Tout au long du xxe siècle, ce phénomène s'est produit à plusieurs reprises sur la faille nord-anatolienne. Une séquence de grands séismes, dont celui d'Erzincan, a rompu cette faille sur presque toute sa longueur en progressant d'est en ouest. Les derniers événements de cette séquence sont ceux d'Izmit (Mw de 7,4 à 7,6) et de Düzce (Mw de 7,2) qui ont eu lieu, respectivement, le 17 août et le 12 novembre 1999, à l'est d'Istanbul. Ils ont été également très destructeurs et meurtriers (plus de 17 000 victimes pour celui d'Izmit). À l'ouest du segment d'Izmit rompu en 1999, la faille nord-anatolienne traverse la mer de Marmara. Les scientifiques considèrent que cette partie de la faille, immédiatement au sud d'Istanbul, n'a pas rompu depuis au moins deux cent cinquante ans. Un ou plusieurs forts séismes y sont donc probables dans un futur relativement proche. Bien que les magnitudes possibles soient assez incertaines, le risque sismique est donc très important pour la mégapole stambouliote.

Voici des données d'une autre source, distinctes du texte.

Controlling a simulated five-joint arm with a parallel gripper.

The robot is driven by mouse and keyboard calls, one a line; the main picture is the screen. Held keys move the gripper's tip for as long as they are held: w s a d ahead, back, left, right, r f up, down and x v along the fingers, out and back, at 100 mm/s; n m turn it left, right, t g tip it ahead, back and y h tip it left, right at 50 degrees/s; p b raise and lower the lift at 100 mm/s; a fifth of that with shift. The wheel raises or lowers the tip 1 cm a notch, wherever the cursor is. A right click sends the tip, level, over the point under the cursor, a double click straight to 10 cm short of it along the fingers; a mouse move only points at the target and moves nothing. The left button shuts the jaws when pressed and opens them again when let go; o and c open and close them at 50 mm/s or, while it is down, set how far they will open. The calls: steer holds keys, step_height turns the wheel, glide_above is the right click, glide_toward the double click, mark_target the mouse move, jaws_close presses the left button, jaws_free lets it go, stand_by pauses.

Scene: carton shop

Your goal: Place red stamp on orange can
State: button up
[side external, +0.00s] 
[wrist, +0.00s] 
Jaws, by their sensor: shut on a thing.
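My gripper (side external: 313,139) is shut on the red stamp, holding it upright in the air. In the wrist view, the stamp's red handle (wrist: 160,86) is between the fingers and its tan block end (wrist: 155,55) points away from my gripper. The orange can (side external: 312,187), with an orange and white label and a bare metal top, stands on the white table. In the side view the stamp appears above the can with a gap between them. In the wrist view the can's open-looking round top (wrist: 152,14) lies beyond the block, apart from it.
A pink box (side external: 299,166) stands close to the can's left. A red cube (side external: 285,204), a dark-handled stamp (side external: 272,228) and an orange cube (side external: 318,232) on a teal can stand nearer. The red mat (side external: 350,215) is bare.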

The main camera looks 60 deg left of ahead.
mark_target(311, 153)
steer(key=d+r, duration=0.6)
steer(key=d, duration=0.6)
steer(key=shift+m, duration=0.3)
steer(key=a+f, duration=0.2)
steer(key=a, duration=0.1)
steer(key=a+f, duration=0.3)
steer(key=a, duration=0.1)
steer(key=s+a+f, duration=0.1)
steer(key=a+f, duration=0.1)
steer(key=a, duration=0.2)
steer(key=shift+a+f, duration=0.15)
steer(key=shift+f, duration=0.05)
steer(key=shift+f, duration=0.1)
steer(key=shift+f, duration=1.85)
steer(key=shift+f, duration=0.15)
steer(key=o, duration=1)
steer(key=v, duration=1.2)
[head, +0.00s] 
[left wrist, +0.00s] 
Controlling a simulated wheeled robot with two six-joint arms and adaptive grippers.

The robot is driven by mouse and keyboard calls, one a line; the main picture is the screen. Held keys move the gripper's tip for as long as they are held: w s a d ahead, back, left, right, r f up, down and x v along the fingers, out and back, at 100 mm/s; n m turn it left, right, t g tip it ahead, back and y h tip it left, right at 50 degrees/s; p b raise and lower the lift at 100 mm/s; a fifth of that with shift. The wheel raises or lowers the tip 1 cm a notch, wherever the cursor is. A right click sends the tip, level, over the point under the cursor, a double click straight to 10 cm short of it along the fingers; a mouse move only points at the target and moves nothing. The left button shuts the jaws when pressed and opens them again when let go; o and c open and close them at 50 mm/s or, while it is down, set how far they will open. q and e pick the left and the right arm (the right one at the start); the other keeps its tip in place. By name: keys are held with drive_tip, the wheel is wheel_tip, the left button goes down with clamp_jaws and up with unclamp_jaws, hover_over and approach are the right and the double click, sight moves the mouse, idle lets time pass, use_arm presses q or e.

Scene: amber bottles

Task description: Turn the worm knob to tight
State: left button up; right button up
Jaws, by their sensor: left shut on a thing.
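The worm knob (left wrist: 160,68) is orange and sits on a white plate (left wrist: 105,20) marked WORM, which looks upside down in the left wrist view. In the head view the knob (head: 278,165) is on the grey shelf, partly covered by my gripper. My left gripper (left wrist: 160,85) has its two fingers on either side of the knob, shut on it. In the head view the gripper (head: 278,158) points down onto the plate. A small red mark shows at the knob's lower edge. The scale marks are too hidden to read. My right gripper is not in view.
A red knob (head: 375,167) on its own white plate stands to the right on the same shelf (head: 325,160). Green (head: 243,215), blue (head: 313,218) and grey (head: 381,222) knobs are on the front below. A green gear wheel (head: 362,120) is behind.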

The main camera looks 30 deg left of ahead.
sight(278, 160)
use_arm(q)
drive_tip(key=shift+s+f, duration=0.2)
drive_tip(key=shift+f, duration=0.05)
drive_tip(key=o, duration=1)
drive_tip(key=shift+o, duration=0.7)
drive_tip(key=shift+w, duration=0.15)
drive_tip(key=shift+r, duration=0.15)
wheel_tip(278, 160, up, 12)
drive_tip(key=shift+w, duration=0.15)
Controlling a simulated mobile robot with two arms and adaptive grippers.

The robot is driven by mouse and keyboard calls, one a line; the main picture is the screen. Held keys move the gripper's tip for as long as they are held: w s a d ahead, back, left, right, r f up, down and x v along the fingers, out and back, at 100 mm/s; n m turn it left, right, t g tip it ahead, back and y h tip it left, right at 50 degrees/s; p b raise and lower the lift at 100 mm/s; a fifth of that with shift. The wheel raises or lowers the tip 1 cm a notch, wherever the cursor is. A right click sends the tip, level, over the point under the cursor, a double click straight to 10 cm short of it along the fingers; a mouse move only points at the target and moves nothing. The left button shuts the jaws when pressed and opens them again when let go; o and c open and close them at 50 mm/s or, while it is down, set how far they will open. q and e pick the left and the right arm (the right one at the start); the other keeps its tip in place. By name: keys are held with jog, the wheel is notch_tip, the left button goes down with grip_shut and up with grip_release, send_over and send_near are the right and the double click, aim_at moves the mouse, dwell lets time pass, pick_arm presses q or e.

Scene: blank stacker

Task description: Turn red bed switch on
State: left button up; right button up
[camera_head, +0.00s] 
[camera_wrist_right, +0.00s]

Contrairement à la faille nord-anatolienne, la faille est-anatolienne n'a pas vu se produire de très grands tremblements de terre au cours de ces cent cinquante dernières années, à l’exception de ceux de février 2023. Plusieurs séismes de magnitude proche ou supérieure à 7 y sont en revanche documentés au cours des précédents siècles. Notons par exemple ceux de 1795, 1822, 1872 et 1893. Il est probable que certains de ces séismes historiques affectèrent des segments de failles qui ont de nouveau rompu en février 2023. Les écrits historiques des deux derniers millénaires révèlent aussi que la ville antique d'Antioche a été plusieurs fois détruite par des séismes. Le séisme de 526, dit séisme d'Antioche, aurait ainsi fait quelque 250 000 victimes.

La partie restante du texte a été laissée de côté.